I’m all for cutting unnecessary costs but it’s something pretty much every day. When the drag along rights in May activate, I wonder if any parties test the water with the Glazers


Who actually has the funds to do that though
 
How the feck haven't we replaced our data team? That's really unacceptable. Properly leveraging data is one of the most effective ways to deliver efficiency, and after pissing away so much money on transfers we fecking need it.

Firing a few normal people instead is just shitty and bad management.
 
£40k maybe average salary. 150 staff gone maybe. That’s £6m a year for the war chest!
Surely the net gain will be a fraction of that. 150 staff must be providing some value and generating some revenue for the business even it it's only half of what we're paying them.
 
Can someone help me make sense of this BBC article?


It says firing 250 people has saved the club £45m. That equates to £180,000/person/year. I'm guessing most of the staff who were sacked were administrative/operations staff who are more likely to be on £50-60k/year. What explains the gap?

The total cost of an FTE is a lot more than their salary. You add on stuff like expenses, company car, health insurance, pension etc No idea if this makes £180k year justified in their calculations or not.
 
The total cost of an FTE is a lot more than their salary. You add on stuff like expenses, company car, health insurance, pension etc No idea if this makes £180k year justified in their calculations or not.
But there is also the cost of paying the staff off. Would be suprised if the savings are as high as stated.

The idea of cutting the football department worries me, as does the lack of investment in the data and analytics side of the organisation given Ratcliffe stated it wasn't good enough.

Ineos also appear to be in some trouble generally
 
There’s a difference between sacking and redundancy. If you make someone redundant then you cannot advertise or hire for that role for a year.

On the other hand if someone was sacked, they’d have to be given a good reason why they’re sacked and have been on a HR disciplinary path.

Yes, I know that but there are always ways round it. I am glad you mentioned there is a difference, you also know that its not INEOS being cheap because redundancies cost alot of money, especially with staff that have been there for a long period.

When a club is failing as badly as Manutd have, drastic measures have to be taken, whilst as fans we keep thinking its only the players and managers, in reality it could be deeper than that.

This could also be in the running of the club, if new management comes in and thinks the organisation is overstaffed, they will make redundancies.

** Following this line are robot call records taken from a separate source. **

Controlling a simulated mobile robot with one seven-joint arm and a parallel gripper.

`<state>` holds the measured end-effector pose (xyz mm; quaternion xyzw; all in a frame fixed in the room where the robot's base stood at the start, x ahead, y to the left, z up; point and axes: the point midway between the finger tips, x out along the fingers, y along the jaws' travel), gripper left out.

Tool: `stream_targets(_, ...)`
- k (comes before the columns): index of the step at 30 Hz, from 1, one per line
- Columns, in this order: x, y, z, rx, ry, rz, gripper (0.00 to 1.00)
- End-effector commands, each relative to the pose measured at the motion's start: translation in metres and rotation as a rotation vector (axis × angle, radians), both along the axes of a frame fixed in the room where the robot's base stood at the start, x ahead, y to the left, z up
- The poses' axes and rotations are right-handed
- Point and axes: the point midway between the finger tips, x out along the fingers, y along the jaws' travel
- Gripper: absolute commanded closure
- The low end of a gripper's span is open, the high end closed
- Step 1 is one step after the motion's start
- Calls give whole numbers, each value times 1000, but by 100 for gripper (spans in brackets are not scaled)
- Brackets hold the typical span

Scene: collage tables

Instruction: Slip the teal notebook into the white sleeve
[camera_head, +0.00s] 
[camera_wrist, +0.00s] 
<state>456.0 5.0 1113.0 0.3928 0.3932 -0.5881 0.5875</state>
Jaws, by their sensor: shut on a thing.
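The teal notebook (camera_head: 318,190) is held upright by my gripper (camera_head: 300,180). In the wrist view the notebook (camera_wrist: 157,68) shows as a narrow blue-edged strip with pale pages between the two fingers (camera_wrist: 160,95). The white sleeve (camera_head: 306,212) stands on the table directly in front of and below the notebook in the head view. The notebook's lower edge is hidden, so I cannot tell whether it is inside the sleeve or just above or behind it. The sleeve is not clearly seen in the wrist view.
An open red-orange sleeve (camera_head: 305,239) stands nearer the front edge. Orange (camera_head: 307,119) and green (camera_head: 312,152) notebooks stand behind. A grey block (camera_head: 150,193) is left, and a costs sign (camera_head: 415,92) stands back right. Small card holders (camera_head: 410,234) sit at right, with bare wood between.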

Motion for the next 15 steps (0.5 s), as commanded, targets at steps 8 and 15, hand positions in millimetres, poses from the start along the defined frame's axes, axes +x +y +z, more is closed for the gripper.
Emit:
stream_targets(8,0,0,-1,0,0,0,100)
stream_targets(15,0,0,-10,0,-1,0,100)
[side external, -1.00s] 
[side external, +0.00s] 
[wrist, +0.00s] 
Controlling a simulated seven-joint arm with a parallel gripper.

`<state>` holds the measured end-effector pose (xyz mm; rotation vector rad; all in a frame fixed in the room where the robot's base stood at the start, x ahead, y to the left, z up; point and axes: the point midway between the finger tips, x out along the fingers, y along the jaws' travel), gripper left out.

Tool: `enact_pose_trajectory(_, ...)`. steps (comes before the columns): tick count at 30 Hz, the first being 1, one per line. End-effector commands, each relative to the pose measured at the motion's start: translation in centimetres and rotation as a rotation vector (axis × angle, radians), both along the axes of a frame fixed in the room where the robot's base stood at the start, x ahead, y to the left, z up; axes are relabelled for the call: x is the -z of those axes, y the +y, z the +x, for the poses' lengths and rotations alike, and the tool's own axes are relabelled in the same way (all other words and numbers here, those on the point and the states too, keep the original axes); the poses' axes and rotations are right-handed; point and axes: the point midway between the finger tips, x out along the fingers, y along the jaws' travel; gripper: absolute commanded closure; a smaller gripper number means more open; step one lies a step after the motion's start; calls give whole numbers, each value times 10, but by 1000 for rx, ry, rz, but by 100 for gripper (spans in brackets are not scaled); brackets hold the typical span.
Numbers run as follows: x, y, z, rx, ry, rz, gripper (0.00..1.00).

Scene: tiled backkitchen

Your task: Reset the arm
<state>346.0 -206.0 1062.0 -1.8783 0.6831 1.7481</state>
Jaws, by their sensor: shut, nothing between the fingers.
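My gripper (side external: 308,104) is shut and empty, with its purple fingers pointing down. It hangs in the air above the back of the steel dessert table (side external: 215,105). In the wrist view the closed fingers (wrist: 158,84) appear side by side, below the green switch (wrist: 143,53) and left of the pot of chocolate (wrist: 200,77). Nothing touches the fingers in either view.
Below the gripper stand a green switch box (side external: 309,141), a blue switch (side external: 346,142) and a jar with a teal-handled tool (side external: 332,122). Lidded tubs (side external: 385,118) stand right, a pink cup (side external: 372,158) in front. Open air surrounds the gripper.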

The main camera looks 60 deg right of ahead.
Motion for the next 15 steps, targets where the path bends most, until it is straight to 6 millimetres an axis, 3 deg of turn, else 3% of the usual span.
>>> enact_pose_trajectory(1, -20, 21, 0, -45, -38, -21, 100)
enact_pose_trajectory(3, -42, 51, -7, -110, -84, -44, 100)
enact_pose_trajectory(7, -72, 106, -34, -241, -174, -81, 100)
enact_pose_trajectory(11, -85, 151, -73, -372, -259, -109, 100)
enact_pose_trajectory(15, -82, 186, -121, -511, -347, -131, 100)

I give the best example there is at the football club, we had a 1 out of 5 hygeine rating... yet people are wondering why staff are getting sacked or made redundant, there is incompetence running throughout the club, not just on the playing field.
 
Can someone help me make sense of this BBC article?

You can make good sense of a media source's intention by looking at comment sections underneath articles. It displays the audience they are attempting to cultivate.

The serial offender in this regard is the guardian. It has JJ overdrive, a constant steady slew of United In Crisis articles readied no matter the occasion. But that's their business, nothing else.

A keen, uninterrupted eye is nigh-on impossible to uncover with United, but, if there was one, they'd point to the club's precarious financial position (Glazernomics) and accept, in the world of psr, something has to give.

Yes, it's a crock for Brian, Jim, Rosie and Kath, but the club is clearly attempting to remove high-earning, low-performing players, like Rashford and Casemiro. Mount and Shaw likely soon, too.

Whether or not a new approach will meet entitled supporters or soup-stirring journalists remains to be seen.

I doubt it.
 
But there is also the cost of paying the staff off. Would be suprised if the savings are as high as stated.

The idea of cutting the football department worries me, as does the lack of investment in the data and analytics side of the organisation given Ratcliffe stated it wasn't good enough.

Ineos also appear to be in some trouble generally

I’m not, for one moment, trying to justify the redundancies. Just explaining what the maths might be behind those calculations.